I am extending and rewriting the GATLAS kernel generation to support mixed precision, vector length, memory buffer, and image arguments. The virtual machine model almost forces this. When a JIT is generating code dynamically, there is more freedom required than the case of math kernels from a static library.
The original PeakStream didn’t support mixed precision (AFAIK). Older ATI GPUs were single precision only. Double precision was exclusive to the CPU.
I don’t know what the performance implications will be from this modification. It won’t run slower. It may run quite a bit faster. OpenCL on ATI GPUs is very sensitive to register pressure. Performance can vary dramatically.

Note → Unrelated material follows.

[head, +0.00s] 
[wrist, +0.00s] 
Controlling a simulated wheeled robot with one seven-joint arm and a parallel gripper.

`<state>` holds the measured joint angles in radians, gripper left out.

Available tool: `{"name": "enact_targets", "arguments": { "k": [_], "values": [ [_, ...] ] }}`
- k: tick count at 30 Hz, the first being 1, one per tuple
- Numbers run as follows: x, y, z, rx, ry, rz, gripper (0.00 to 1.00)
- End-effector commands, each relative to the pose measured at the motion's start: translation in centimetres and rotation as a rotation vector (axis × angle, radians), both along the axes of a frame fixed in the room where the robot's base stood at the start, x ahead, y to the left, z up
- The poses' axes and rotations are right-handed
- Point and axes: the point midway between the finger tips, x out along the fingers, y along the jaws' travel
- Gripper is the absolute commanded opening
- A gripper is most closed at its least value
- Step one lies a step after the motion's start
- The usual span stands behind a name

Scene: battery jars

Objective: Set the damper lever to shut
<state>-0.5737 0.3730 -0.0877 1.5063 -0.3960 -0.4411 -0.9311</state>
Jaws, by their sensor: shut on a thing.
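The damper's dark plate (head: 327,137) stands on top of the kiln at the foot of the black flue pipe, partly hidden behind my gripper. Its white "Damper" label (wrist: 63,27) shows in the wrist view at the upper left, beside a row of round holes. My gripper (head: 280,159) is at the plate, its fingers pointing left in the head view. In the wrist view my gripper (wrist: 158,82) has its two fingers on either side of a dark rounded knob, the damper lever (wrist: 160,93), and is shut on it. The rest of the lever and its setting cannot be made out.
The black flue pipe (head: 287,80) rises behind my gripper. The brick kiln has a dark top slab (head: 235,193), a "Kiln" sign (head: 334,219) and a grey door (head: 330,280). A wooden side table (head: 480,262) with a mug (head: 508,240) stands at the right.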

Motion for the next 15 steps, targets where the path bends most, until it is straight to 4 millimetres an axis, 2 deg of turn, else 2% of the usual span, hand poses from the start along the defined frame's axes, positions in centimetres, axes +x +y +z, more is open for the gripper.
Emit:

Also, I’ve been debating whether the JIT should have an AOT (ahead of time) component. The answer is absolutely yes. Here’s why.
Let’s say you have a fleet of 1000 identical hosts with GPUs. If every virtual machine is independent, then there will be a lot of wasted JIT optimization. Each JIT must relearn the same optimal kernels. It is more efficient for the JITs to share a common understanding.
More conventional JITs gain from dynamically compiling hot functions and traces to native code. This avoids interpreter overhead. The optimization is in identifying the code to compile. This is not that expensive.
A GPU JIT (at least how I approach the problem) solves a much more expensive optimization problem. It would be combinatorial and terrible except that measured throughput happens to have a convex shape. This allows much more efficient search.
Still, it is not cheap. To fully characterize a GPU for matrix multiply, to know the problem dimensions, vector lengths, etc for which it runs fastest, takes many hours. There are also issues of platform stability. In the real world, device drivers and runtimes do crash. Labeling the kernels that cause the GPU to fail can be very expensive (as crashes often force a reboot).
This implies there should be an external persistent database that allows sharing between JITs. It is natural to preload that database ahead-of-time. So the JIT is really a hybrid with some AOT optimization too.